Demand for homes has risen across our Big Six cities this year. Back in 2020 and early 2021 we saw an acceleration in the number of households looking to leave urban areas and escape to the country. Yet 2022 has firmly signalled the return to the city. Students and young professionals are returning in their droves. Rents have risen this year across all our Big Six cities and the new homes market, both build-to-sell and build-to-rent has seen activity increase too.

Help to Buy has been a key source of demand for city centre new build over the last ten years. Across the four English cities, over 13,200 equity loans have been issued on Help to Buy homes since the beginning of the scheme.  But with 31 October marking the end of Help to Buy registrations nationally we were already anticipating interest from first-time buyers would fall in 2023. Combine this with recent rate rises and we expect the number of first-time buyers could fall further. But with fewer households buying homes we anticipate demand for rental properties will increase.

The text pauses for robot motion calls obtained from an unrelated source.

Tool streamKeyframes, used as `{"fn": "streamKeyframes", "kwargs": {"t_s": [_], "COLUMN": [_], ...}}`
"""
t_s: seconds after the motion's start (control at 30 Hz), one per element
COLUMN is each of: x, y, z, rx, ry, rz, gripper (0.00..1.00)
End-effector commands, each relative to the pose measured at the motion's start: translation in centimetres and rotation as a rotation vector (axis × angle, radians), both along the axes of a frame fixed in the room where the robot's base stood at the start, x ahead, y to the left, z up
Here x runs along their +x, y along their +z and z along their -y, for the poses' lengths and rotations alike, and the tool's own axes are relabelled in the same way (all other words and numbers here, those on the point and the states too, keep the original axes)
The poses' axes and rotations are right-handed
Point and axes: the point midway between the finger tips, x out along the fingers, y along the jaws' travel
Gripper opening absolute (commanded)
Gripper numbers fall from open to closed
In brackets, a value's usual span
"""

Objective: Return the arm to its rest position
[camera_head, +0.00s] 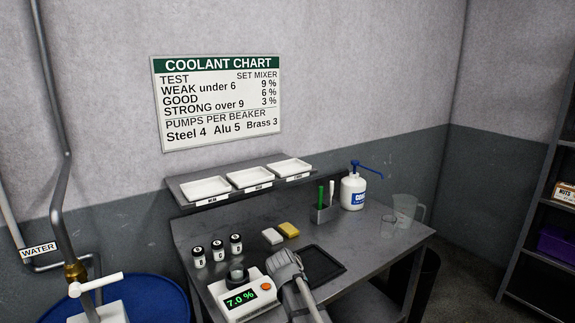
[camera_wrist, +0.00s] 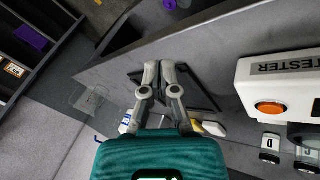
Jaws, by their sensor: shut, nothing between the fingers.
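My gripper (camera_wrist: 160,70) is shut and empty in the wrist view, its two grey fingers side by side above the grey table. In the head view my gripper (camera_head: 286,266) is over the front of the table (camera_head: 350,245), just right of the white tester (camera_head: 248,298). The tester reads 7.0 % and has an orange button; a small dark round piece (camera_head: 237,274) is on its top. In the wrist view the tester (camera_wrist: 275,82) is at the right, apart from the fingers. A black tray (camera_head: 322,264) lies right behind my gripper.
Three small jars (camera_head: 217,250) stand left of a white block and a yellow block (camera_head: 289,230). A pen holder (camera_head: 325,213), a coolant pump bottle (camera_head: 353,191) and a clear jug (camera_head: 407,208) stand at the back right. A shelf (camera_head: 240,181) holds three white trays. A blue drum (camera_head: 165,300) is left.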

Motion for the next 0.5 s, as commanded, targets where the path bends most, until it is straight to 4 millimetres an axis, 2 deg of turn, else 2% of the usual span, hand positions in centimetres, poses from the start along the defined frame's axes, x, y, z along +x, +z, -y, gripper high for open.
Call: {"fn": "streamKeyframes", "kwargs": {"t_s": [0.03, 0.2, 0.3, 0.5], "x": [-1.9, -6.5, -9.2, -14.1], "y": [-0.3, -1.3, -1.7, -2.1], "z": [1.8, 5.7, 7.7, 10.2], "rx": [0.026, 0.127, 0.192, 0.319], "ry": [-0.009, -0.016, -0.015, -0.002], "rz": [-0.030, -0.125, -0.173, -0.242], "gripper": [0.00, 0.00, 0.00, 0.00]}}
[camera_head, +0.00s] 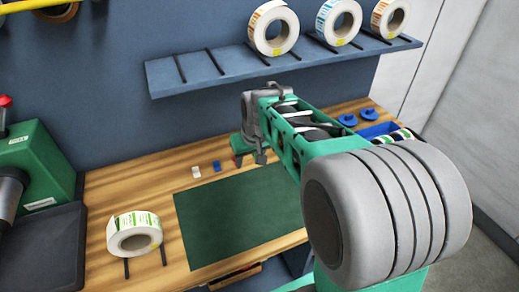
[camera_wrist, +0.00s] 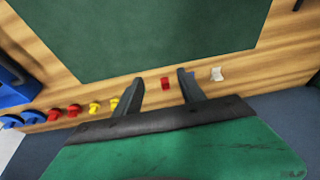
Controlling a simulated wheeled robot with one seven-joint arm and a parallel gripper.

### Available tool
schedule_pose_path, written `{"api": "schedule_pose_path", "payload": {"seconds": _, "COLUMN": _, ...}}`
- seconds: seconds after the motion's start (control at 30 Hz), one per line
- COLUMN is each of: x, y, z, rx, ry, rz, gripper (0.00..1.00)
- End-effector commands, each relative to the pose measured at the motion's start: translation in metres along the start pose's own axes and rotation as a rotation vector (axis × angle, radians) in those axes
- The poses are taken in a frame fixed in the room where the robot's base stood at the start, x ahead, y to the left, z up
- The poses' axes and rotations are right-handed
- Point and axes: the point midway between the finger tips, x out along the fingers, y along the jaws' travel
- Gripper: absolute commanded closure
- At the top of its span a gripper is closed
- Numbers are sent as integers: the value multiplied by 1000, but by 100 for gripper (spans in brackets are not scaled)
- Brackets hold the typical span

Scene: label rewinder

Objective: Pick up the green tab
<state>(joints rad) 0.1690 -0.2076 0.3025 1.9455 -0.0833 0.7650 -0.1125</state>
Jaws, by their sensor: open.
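No green tab can be picked out in either view; part of the row of tabs is hidden behind my gripper fingers. My gripper (camera_wrist: 160,77) is open and empty, fingers apart, above the back strip of the wooden table. In the wrist view a red tab (camera_wrist: 165,84) shows between the fingers, and a white tab (camera_wrist: 217,74) lies outside the right finger. In the head view my gripper (camera_head: 248,157) is at the back of the table, right of the white tab (camera_head: 196,171) and a blue tab (camera_head: 217,166).
Yellow pieces (camera_wrist: 95,108) and red pieces (camera_wrist: 73,110) lie left of the fingers in the wrist view. A green mat (camera_head: 235,215) covers the table's middle. A shelf (camera_head: 225,65) with label rolls hangs behind. A label roll (camera_head: 134,234) and green machine (camera_head: 38,165) stand left.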

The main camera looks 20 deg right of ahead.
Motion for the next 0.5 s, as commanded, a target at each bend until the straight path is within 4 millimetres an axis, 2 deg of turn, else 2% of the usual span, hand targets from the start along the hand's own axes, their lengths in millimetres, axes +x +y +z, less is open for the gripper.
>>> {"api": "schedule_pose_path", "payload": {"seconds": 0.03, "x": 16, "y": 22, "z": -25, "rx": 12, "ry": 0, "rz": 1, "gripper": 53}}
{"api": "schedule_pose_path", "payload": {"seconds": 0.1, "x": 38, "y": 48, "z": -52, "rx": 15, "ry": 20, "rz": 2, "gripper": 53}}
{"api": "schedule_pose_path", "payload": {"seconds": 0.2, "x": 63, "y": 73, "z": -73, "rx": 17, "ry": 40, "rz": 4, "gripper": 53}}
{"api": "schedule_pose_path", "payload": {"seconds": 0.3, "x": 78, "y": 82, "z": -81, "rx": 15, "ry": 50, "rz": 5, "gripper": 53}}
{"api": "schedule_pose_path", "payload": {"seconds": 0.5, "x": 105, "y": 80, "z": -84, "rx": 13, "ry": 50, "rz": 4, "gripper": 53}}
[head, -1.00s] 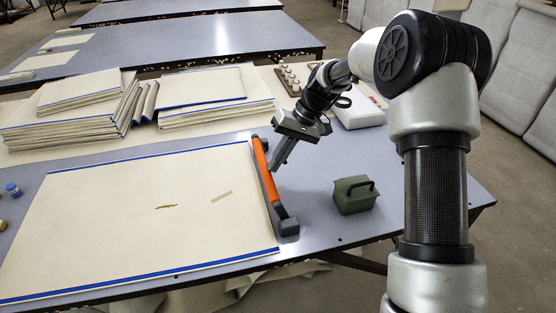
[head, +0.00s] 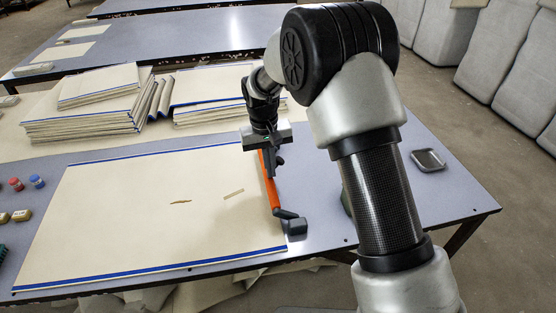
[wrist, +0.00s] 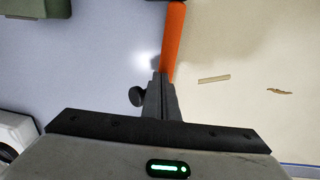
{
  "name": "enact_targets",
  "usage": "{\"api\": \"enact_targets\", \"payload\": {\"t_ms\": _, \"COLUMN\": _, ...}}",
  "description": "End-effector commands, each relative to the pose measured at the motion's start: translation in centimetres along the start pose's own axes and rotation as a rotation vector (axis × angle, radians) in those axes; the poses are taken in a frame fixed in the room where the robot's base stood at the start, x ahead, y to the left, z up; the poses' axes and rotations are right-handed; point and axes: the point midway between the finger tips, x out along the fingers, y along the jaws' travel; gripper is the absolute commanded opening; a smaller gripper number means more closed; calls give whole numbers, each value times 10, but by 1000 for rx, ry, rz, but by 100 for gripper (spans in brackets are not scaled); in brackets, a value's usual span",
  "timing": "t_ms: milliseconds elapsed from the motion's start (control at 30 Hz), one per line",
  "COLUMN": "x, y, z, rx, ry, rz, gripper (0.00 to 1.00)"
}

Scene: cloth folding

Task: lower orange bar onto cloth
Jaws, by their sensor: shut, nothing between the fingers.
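The orange bar (head: 271,192) runs along the right end of a cream cloth (head: 120,215) with blue long edges, and has a dark end piece at its near end. I cannot tell whether the bar touches the cloth. My gripper (head: 279,162) is shut and empty, at the bar's far part, hiding its far end. In the wrist view the shut fingertips (wrist: 160,76) point at the bar (wrist: 175,40), overlapping its lower end in the picture. There the cloth (wrist: 250,50) lies to the right and bare table to the left. Contact with the bar is unclear.
Folded cloth stacks (head: 85,115) stand behind the cloth. Small jars (head: 37,181) are at the left edge. A metal tray (head: 428,159) lies at right. A green box (wrist: 40,10) shows in the wrist view; my arm mostly hides it in the head view.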

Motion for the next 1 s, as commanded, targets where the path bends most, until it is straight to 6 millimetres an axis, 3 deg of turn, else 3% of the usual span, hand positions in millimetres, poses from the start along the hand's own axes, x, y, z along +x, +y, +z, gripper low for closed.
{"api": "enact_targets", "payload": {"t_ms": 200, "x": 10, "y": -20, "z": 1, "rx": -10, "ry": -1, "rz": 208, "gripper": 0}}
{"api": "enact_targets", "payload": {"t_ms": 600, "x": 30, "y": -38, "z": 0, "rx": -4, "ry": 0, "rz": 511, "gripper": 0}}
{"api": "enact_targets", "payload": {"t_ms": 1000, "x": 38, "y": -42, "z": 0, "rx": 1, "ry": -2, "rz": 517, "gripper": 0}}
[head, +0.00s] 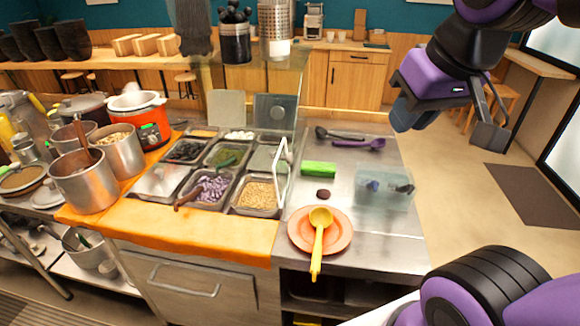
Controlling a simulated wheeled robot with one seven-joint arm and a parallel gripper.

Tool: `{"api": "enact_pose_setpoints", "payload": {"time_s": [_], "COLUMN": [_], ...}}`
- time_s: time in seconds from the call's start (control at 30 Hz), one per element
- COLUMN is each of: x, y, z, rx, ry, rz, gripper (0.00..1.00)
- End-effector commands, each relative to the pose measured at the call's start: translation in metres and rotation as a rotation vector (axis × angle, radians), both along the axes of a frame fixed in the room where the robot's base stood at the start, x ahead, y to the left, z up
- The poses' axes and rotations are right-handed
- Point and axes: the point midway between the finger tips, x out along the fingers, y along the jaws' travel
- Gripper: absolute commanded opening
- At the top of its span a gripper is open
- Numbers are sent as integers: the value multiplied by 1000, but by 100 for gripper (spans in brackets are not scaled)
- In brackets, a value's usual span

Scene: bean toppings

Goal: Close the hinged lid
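A topping station with several metal bins is set into the counter left of centre in the head view. Behind the bins stand two upright panels, a pale one (226,108) and a darker grey one (275,112); they look like raised lids, but I cannot see their hinges. A thin white frame (281,172) stands up at the right side of the bins; I cannot tell what it belongs to. My gripper (449,123) is at the upper right, above and right of the counter, apart from the station. Its fingers are spread with nothing between them.
Right of the bins lie an orange plate (337,243) with a yellow ladle (318,240), a green cucumber-like item (318,169), a clear container (384,190) and a purple spoon (360,144). Metal pots (84,182) stand left. Floor at right is free.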

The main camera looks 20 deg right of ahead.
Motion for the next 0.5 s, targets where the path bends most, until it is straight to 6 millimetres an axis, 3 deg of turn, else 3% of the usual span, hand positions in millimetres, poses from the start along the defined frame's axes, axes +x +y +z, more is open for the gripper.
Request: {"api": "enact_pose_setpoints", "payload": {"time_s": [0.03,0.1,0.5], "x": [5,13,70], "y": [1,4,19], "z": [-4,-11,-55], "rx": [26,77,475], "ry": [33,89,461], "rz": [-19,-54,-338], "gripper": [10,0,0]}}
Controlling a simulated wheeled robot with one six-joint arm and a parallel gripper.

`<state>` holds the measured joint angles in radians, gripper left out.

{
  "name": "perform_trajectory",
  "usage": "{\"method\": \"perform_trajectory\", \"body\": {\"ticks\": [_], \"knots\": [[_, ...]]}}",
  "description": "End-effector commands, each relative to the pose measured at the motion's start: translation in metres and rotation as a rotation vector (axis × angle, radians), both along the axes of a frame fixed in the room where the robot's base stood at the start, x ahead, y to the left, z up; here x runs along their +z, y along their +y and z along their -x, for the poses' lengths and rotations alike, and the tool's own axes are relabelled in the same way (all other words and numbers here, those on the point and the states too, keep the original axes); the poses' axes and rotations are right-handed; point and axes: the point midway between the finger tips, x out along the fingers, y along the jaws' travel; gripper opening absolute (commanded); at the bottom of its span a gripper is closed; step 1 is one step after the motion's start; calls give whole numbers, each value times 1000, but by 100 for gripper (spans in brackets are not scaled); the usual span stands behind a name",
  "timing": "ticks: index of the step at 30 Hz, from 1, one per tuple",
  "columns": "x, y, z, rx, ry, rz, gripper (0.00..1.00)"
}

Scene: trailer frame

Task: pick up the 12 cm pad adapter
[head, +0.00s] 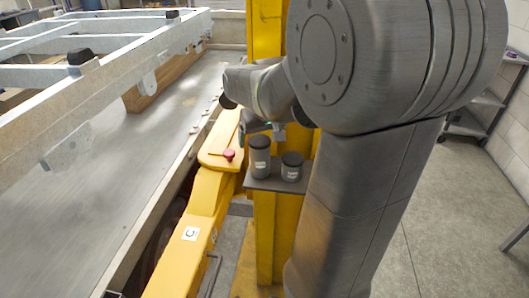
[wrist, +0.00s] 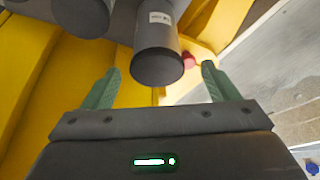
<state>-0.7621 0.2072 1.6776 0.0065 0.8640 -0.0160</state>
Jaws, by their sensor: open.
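Two dark grey cylindrical pad adapters with pale labels stand upright on a small dark shelf (head: 265,184) in the head view. The taller adapter (head: 260,160) is on the left, the shorter adapter (head: 292,170) on the right. The labels are too small to read, so I cannot confirm which is 12 cm. My gripper (head: 264,128) is just above the taller one, partly hidden by my arm. In the wrist view, my gripper (wrist: 160,69) is open and empty, and the taller adapter (wrist: 160,38) shows between its green fingers, with clear gaps on both sides. Part of the shorter adapter (wrist: 80,14) shows at upper left.
A yellow lift post (head: 264,235) carries the shelf. A yellow arm (head: 200,205) with a red knob (head: 229,154) lies left of it. The galvanised trailer frame (head: 95,75) fills the left side. Open floor (head: 420,235) lies to the right.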

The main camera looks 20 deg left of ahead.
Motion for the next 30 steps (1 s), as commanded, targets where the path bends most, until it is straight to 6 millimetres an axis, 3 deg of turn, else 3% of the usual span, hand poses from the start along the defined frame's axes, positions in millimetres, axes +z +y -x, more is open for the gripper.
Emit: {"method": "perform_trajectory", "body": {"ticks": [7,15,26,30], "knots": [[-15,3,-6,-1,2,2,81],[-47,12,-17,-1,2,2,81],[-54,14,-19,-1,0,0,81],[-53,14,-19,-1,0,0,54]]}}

Almost 100,000 homes have been completed in the city centres of the Big Six in the last ten years.

Demand for homes has meant prices achieved in the last three years have risen by an average of 14.6%. The JLL Cities index, which values new flats in each city shows prices have risen by between 4.9% and 17.6%.

Demand for rental properties has increased too. With rents rising by an average of 15.4% across the Big Six. Leeds recorded the highest annual increase in rents, with scarcity of stock pushing average rents for new homes in the city up by more than 20% in summer 2022 compared with the same period a year earlier.